Since its inception and evolution in the late 19th Century into a truly world-class city, Chicago has built more than just iconic structures. Chicago has built industries — food processing and manufacturing, transportation, supply chain logistics and others — that rival those any place on earth.

That’s why I want to ask:

Does Chicago really need to win the Amazon HQ2 to maintain its position in the world today?

Regardless of the low profile hoped for during the meetings between the city and Amazon this week, I’m confident there will be many, many projections on where the bid stands.

 

 

My Turn: Thoughts About Amazon and Chicago

By Edward M. Bury, APR (aka The PRDude)

For the past several weeks, one story has dominated business news here: Chicago’s efforts to lure online retail behemoth Amazon to build its “second headquarters” on a site in the city.

Led by Mayor Rahm Emanuel, Governor Bruce Rauner and local business and civic leaders, Chicago has offered Amazon 10 potential sites — eight in the city and two in the suburbs — to consider for the proposed complex. Marketing messages have highlighted the city’s strong points, like central location with two international airports, world-class cultural and educational institutions, strong (well most of the time) infrastructure, vibrant neighborhoods (well, many but certainly not all), dynamic business community and many others.

Thankfully, I have not read any nonsense about the attraction of real deep dish pizza or Chicago style (hold the ketchup) hot dogs.

Although, I anticipate a continued barrage of business stories about the Amazon bid well into 2018, when Chicago will learn where it ranks among the 238 North American cities bidding for HQ2 and its proposed 50,000 employees.

A few weeks ago, the former CEO of the city’s chamber of commerce published a rather compelling “open letter” to Amazon CEO Jeff Bezos, offering several reasons why Chicago should land this so-called “once-in-a-generation” corporate and economic plum.

And, a few days ago, the Chicago Tribune published a news story announcing proposed plans by Chicago real estate concern Sterling Bay to offer Amazon naming for a stadium within the newly-designated Lincoln Works property on the North Side. Great idea, but I’m not sure what team would play games at the stadium since the city’s professional franchises already have homes.

So, now it’s this life-long Chicago resident’s opportunity to share some thoughts behind making Chicago Amazon’s HQ2.

Retail Legacy. Without question, Chicago can boast a retail history unparalleled in the nation. The mail-order industry, led by Sears & Roebuck and Montgomery Ward, was founded here and thrived for a century.  On a related note, the meatpacking industry was born and thrived here for decades. Chicago knows how to host groundbreaking commerce and industry.

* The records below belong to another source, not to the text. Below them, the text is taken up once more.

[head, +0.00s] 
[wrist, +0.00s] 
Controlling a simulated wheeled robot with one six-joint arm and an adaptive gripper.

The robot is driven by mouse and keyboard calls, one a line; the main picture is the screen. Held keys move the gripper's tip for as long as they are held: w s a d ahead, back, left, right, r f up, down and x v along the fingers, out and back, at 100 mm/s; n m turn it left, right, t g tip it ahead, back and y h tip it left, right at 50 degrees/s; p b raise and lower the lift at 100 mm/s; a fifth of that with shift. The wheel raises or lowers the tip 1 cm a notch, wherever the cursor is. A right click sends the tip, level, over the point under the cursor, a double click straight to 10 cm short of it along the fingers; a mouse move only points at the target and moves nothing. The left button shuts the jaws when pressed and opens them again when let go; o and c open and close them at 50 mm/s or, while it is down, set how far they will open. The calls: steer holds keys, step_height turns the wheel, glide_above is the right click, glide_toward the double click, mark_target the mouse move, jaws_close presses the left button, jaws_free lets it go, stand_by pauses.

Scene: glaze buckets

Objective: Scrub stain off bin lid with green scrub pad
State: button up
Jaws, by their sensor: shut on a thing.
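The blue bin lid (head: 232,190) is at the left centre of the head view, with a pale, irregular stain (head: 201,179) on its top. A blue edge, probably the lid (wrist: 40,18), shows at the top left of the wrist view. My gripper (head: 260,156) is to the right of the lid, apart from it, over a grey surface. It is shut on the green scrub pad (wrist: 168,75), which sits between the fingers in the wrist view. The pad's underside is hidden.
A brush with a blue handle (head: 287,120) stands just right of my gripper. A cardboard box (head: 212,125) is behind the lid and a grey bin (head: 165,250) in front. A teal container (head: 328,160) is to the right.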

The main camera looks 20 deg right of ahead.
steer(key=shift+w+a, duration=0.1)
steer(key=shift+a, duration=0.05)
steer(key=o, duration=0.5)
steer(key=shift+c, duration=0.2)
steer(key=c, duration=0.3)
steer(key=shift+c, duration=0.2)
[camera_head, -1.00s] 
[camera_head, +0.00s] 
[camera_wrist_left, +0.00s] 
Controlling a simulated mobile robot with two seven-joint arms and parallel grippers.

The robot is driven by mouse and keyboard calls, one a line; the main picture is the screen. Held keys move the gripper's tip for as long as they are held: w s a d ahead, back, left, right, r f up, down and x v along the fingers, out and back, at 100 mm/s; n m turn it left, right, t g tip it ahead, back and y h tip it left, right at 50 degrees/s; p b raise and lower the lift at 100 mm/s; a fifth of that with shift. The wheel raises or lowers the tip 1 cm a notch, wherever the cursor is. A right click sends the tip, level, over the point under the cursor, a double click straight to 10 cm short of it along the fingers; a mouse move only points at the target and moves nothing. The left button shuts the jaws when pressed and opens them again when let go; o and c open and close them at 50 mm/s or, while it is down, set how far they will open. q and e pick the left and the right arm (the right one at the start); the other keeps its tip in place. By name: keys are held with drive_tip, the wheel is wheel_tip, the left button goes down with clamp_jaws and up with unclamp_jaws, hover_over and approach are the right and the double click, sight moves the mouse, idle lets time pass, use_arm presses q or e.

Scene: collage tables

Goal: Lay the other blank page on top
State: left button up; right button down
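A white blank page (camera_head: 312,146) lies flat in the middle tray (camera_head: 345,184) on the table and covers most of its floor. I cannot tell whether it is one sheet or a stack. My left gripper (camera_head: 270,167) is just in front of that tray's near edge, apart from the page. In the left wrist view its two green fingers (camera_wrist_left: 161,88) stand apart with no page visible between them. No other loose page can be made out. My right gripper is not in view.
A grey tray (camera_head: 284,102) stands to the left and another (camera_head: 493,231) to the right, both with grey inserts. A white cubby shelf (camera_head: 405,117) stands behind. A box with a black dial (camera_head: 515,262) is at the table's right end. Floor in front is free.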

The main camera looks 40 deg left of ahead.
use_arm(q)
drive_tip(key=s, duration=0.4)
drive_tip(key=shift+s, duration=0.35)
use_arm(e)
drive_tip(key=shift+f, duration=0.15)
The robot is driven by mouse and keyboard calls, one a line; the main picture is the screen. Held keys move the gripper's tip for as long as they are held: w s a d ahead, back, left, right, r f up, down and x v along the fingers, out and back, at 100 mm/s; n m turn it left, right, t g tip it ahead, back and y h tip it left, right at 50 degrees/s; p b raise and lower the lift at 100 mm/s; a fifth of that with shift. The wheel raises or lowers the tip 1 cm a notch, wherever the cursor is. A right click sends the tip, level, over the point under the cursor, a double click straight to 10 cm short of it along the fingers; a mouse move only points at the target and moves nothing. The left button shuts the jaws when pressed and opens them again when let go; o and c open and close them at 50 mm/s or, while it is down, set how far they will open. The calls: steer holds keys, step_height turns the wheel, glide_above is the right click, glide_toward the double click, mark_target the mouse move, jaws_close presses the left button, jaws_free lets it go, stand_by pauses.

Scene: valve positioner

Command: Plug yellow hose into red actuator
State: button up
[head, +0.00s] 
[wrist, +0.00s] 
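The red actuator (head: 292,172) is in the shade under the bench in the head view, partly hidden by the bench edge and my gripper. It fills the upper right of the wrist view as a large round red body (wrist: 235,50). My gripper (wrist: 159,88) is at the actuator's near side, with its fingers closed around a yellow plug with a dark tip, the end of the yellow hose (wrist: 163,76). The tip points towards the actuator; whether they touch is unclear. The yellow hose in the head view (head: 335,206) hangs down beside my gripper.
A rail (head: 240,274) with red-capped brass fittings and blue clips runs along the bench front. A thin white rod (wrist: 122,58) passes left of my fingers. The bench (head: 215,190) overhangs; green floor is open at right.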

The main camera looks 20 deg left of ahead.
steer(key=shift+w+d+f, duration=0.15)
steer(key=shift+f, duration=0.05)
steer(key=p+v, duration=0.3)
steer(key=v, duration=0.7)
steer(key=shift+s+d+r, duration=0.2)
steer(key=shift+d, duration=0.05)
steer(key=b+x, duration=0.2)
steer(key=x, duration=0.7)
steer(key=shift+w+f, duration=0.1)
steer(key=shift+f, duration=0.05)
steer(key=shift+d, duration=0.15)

Non-Profit Powerhouse. This fact often is lost when listing metropolitan Chicago’s economic and civic strengths: The size and scope of its non-profit and association organizations, some of the largest in the nation. As noted from this page on the Chicago Association Forum’s website, the region’s associations — some 1,600 total — contribute billions to the economy. Associations also function as advocates for culture and commerce, generate research and stimulate dialogue. This is a benefit other cities simply can’t match.

It’s Been Done Here Before. I won’t tread on that quote about dispensing with minuscule ideas. Yet its message rings true here in Chicago, which gave the world the first true skyscraper, which hosted an international exhibition two decades after a devastating fire, which nurtured and lost and rebuilt great industries, which emerged from many catastrophes still strong and ready to take on new challenges.

Amazon and other online retailers may be (and deservedly so) blamed for putting bricks and mortar retailers out of business. Montgomery Ward no longer exists, and Sears is facing challenges to remain profitable.

Should Mr. Bezos decide on Chicago as the next step for the online empire he created, I maintain the city would rise up to the challenge.  And, by the way, along with pizza and hot dogs, we have are home to Italian beef.